Alors que mon identité de professeur de français est derrière moi, il faut que je vous confesse quelque chose… J’ai honte mais… je n’avais, jusqu’à hier, jamais lu un roman de Victor Hugo en entier ! (bon, sauf « le dernier jour d’un condamné », mais ça ne compte pas, c’est presque une nouvelle et tout le monde le lit au collège). Pourquoi tant d’embarras, me direz-vous ? 

D’abord parce qu’en tant qu’enseignante en Lettres, je suis quand même censée avoir parcouru les grands classiques de la Littérature. Or, j’avoue, Victor Hugo n’est pas le seul à être passé à l’as. Je trouve Balzac soporifique, Proust ennuyeux comme la pluie… Malraux m’endort, Corneille (sauf « le Cid ») m’ennuie, Chateaubriand me donne envie de me pendre et Musset m’horripile.
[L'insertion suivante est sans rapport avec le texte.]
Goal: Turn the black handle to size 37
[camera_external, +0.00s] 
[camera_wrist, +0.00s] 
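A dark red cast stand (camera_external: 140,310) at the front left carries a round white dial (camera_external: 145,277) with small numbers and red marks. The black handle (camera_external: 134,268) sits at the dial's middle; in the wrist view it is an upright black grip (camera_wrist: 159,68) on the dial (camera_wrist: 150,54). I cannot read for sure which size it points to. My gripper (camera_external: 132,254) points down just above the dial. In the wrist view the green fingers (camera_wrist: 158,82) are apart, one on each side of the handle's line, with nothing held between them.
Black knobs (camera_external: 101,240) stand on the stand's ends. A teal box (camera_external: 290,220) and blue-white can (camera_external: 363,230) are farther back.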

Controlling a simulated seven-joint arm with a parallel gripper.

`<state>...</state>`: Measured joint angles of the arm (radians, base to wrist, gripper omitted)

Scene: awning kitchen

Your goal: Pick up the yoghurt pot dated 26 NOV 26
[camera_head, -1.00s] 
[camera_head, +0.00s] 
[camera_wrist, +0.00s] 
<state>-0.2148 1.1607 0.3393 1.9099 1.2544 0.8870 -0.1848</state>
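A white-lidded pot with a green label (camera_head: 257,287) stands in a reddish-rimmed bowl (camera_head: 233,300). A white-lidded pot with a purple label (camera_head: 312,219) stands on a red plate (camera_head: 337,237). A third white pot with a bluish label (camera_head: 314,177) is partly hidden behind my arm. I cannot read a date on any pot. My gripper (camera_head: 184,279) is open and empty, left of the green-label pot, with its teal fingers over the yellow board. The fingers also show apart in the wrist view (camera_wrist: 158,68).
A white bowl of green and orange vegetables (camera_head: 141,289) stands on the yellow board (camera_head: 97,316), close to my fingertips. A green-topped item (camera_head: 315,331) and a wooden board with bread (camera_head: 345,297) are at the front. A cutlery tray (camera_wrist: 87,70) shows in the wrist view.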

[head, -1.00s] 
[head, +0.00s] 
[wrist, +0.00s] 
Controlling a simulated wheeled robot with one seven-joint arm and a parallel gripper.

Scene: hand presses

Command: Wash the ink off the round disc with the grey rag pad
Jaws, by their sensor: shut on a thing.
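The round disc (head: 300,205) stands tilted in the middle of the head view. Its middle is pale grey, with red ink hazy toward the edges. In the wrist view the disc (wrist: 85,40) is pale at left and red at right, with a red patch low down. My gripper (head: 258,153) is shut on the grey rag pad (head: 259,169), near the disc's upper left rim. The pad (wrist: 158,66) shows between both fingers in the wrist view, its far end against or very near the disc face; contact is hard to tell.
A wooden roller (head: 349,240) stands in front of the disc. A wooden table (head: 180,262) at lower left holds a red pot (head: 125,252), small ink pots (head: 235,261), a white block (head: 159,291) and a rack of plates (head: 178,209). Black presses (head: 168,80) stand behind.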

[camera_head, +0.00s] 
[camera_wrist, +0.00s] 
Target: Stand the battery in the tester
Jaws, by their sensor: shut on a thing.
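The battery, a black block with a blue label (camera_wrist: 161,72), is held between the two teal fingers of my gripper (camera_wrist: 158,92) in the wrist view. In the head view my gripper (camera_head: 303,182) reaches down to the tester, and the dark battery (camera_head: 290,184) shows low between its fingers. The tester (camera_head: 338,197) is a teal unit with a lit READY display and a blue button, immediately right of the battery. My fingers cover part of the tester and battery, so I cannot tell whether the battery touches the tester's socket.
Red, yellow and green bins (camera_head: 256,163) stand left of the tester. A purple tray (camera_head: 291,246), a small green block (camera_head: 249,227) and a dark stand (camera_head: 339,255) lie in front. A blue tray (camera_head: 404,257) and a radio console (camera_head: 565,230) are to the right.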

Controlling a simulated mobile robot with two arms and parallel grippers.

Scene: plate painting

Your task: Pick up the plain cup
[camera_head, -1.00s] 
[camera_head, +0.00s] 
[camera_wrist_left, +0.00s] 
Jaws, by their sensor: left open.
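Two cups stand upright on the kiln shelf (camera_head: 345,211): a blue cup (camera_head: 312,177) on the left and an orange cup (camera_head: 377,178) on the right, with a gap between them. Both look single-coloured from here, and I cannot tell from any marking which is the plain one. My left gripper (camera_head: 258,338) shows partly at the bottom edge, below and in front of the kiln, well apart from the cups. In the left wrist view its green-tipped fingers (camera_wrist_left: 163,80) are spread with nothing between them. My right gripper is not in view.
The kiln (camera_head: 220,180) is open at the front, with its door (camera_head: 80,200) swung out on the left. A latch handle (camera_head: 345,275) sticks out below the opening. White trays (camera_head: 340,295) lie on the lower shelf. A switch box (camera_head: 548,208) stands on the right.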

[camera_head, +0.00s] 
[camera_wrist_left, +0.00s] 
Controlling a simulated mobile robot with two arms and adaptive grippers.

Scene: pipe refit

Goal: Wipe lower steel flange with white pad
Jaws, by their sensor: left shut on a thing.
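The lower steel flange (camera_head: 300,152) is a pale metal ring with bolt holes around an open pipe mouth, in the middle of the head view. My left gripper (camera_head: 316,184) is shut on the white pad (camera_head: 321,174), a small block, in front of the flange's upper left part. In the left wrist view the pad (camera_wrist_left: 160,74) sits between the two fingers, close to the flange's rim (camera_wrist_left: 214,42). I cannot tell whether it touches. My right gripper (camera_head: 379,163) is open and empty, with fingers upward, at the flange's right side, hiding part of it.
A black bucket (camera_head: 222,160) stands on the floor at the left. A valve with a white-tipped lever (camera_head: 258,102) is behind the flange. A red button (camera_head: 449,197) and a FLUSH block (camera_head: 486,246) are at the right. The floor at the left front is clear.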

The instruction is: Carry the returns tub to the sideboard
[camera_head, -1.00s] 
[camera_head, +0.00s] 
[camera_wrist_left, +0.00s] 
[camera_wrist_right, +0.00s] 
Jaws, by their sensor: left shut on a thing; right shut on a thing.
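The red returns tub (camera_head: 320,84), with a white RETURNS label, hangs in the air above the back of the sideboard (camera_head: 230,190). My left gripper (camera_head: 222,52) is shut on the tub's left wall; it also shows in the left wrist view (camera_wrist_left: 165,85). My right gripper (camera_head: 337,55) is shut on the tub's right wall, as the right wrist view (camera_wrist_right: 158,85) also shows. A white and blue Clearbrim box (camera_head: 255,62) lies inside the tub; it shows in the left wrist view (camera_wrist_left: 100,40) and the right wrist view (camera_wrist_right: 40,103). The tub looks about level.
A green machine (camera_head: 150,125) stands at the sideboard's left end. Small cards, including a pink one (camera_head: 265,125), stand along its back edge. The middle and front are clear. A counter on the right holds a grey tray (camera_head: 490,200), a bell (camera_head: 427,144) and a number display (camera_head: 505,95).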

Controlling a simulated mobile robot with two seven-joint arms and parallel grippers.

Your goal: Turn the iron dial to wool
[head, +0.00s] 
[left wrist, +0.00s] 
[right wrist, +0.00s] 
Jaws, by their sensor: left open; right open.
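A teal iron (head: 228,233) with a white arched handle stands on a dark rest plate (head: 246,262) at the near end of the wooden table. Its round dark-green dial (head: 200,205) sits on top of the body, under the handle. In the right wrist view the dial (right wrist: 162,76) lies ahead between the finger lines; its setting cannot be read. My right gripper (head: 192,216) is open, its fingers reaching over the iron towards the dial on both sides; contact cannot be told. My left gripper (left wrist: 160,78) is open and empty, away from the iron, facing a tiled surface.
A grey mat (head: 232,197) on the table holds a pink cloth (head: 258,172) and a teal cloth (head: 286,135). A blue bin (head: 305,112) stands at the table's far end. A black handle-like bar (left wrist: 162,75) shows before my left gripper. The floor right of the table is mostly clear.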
Alors attention, hein ! d’abord, je me suis quand même plongée dedans, parce que j’ai fait des études où apparemment, on considérait que 1) il était scandaleux de ne pas les avoir lus 2) toute autre littérature était à jeter aux orties. Ensuite, parce que dans le lot, certains ont trouvé grâce à mes yeux. « Madame Bovary » de Flaubert est pour moi un chef-d’oeuvre absolu, Du Bellay a écrit des poèmes d’un modernisme incroyable, et Racine des vers à vous tirer des larmes. Enfin, parce que je me suis assez vite rendu compte que résumés et abrégés suffisaient à ma culture générale… Aussi, je le reconnais, pendant mes études (et même depuis), j’avais plus souvent le nez dans un livre de SF ou dans un polar que dans un livre de Totor. 

Parce que oui, après ce long préambule, il me faut vous dire que, dans la famille, pas question de sacraliser ces grands littérateurs : nous n’évoquions Hugo que sous son petit nom de « Totor ». Ce qui aurait pu faire un bon slogan publicitaire — « Totor, j’adore ».  C’est pourquoi, quand j’ai revu dans la bibliothèque maternelle l’intégrale de son oeuvre, je me suis dit : « Allons, il ne sera pas dit que tu n’auras jamais lu un de ses romans en entier ! ». 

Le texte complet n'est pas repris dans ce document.